Thursday, April 9, 2009

Milton Friedman's "String Theory"

by Norman Markowitz

Jay Rothermel sent me this remarkable piece from Bloomberg News which I think deserves some commentary, since it comes from the "respectable right" and appears in the media which bears the name of the billionaire Mayor of New York. Jay wrote that he wasn't sure whether to "file it under 'bourgeois ideological rationalization' or latest news from the nuthouse," but I saw a connection with "science", albeit "weird science."

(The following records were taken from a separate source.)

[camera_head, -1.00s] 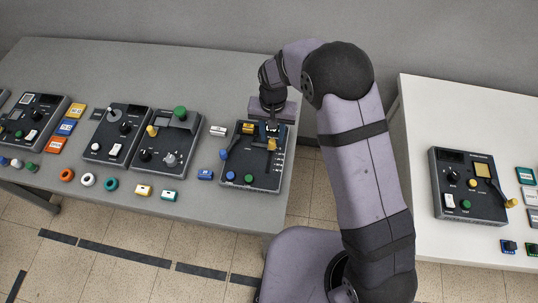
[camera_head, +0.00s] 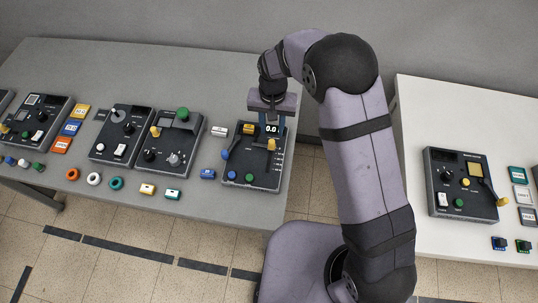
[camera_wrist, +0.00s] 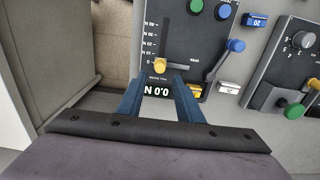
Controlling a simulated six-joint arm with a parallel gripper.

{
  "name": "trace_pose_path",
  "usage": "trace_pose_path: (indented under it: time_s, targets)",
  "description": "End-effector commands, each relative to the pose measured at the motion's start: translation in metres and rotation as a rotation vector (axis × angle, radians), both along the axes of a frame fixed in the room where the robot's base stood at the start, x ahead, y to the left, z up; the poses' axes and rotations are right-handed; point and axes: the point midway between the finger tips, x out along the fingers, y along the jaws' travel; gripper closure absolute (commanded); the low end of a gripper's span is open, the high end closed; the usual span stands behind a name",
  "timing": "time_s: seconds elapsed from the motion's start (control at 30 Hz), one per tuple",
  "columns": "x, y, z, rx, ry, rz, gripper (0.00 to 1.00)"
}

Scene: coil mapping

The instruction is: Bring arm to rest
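My gripper (camera_head: 272,126) hangs over the back edge of the rightmost panel (camera_head: 240,182) on the grey table. In the wrist view my gripper (camera_wrist: 158,82) shows two blue fingers spread apart with nothing held between them. The panel's display (camera_wrist: 158,91) reads 0.0 N and shows between the fingers. A yellow slider knob (camera_wrist: 160,65) sits at the display end of its slot, just beyond the fingertips. The panel also has a blue-tipped lever (camera_wrist: 235,45) and green and blue buttons.
Other control panels (camera_head: 122,133) stand to the left on the grey table (camera_head: 150,70), with coloured rings and blocks along its front. A white table (camera_head: 410,120) at right carries another panel (camera_head: 460,190). A floor gap separates the tables.

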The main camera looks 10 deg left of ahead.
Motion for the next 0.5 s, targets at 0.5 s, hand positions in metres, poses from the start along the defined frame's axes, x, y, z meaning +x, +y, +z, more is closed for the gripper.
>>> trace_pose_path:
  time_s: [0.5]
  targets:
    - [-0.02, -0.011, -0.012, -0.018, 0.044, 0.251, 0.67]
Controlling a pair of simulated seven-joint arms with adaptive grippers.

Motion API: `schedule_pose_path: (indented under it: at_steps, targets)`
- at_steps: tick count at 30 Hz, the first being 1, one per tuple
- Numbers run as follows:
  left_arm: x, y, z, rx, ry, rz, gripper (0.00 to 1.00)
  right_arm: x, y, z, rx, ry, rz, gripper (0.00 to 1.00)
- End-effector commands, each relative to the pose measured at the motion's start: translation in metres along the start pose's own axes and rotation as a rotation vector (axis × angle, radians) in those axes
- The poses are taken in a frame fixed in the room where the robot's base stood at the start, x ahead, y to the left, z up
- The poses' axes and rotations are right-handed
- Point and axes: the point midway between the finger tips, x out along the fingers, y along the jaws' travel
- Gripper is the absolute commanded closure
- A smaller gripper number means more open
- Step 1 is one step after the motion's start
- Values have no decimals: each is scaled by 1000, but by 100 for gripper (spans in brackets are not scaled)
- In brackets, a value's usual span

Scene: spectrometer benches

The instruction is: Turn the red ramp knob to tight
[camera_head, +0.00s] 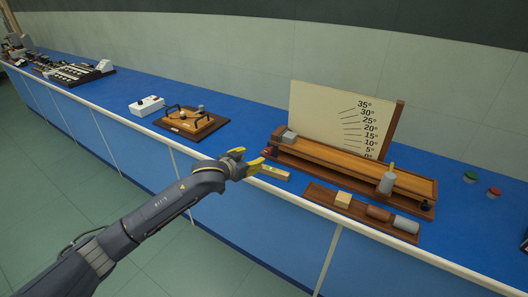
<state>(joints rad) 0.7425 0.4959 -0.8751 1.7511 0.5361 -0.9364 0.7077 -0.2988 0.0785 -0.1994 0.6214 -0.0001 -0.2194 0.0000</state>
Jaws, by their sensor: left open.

The article, by Kevin Hassett, is titled "Milton Friedman's 'Pluck' Gives Hope to Jobless." Is this the "luck and pluck" that the filled rags to riches stories for young boys of the reverend Horatio Alger, who himself left a school for boys with some charges of hanky panky before he created characters like Ragged Dick the News Boy, in which poverty became a training ground for success. However, Hassett, former Economic Advisor to John McCain and now both Director of Economic Policy Studies for the American Enterprise Institute and a Bloomberg business columnist, has something else in mind, that is, a "theory of economic crisis that Friedman came forward with in 1964 when his ideas were revered in board rooms and some economics departments but had little real influence on public policy:"the economy may be thought of as a plucked string. The further you pluck it, the more forcefully it comes back. The analogy gave the Friedman idea its name the 'plucking model.' '

I can think of other names myself, but Hassett goes on to say that "if the economy is going into decline, its good news to find out that it has been plucked That means a snap back is imminent." But how can you discover if you are dealing with a big pluck or a little pluck (even though Friedman's ideas would seem to suggest that the bigger the downward pluck, the stronger will be the bounce back)? Hassett then puts forward a complimentary "butterfly analogy." The economy is like a butterfly in a room with an upwardly sloping ceiling. The butterfly is always moving upward and sometimes flutters down a bit, but that only means it will move upward again because upward is its only direction. Hassett then quicks Tara Sinclair, an econometrician and apparent follower by the Friedman "pluck" who has looked at post WWII "recessions" in terms of that "theory." Sinclair, according to Hassett, suggest that "my updated results show that the 'pluck part' of the latest recession began in the fourth quarter of 2008" and that "plucks" usually last one year. From that, Hassett conjectures that "recovery may well be rapid and begin later this year," although he is quite worried about the lateness of the "pluck" and wonders if the revival will leave us with the high unemployment, seven percent, which preceded the financial collapse. He concludes that "Sadly, from where we are sitting 7 percent unemployment looks pretty good and the news that we have been plucked provides some comfort as more awful news arrives."

Those who are increasingly uneasy with Geithner's policy and wish President Obama would move more quickly in challenging finance capital (and I am one of those people) might stop and think about where we would be if Hassett were the Secretary of the Treasury or the Chair of the Council of Economic Advisors in a McCain administration. But the ideas expressed here, their shallowness and silliness, give us some insight into what we are struggling to overcome.

While "string theory" is an important new development in Physics, Friedman's "pluck theory" is an ornamental twist on the capitalist business cycle moving upward, ever upward. In some respects it is a reverse of Marx's view of a structural general crisis, with greater and deeper depressions over time with the concentration of capital, overproduction on a global scale, and the ensuing falling rate of profit. Although here, the crisis, if one takes the idea seriously (which I don't of course) would suggest that the bigger the negative "pluck," the stronger the positive pluck will be. As a historical guide, Hassett quotes Sinclair on postwar recessions which of
course are largely irrelevant to the present crisis, except of course in the longterm stagnation of real wages, the spectacular rise in consumer, state and business debt fueled by deregulation and the "high" formal rates of employment produced by creating millions of low wage service jobs to replace the high wage jobs lost by concentration and the export of capital.

Hassett appears ready to accept longterm high rates of unemployment and connect that to his plucking string and rising butterfly, the way some theologians discussed such vital questions as how many angels can dance on the head of pin as the rise of capitalism shook the clerical foundations of feudal society.

But these ideas, along with Friedman's general monetary theory, are irrelevant to the present crisis, which they helped to bring about in providing a rationale for anti-regulatory and anti-public sector social spending policies. They are a more arcane way of saying what Herbert Hoover said in the early 1930s, that "the economy is fundamentally sound" and that what was needed was to restore "confidence." Hoover at one point said privately that he wished someone could write a great song to restore confidence. That would not have helped too much (Yip Harburg's "Brother Can You Spare A Dime," which was a great song, wasn't quite what Hoover meant.). Hassett's contention that the jobless can find hope in Friedman's "pluck model" makes Hoover over seventy years ago seem like a realist. The jobless and many millions of others seeking to make ends meet in the face of mortgage payments, credit card debt, threatened income decline and job loss, understand that they have been "plucked," but in a very different way than Hassett and Sinclair.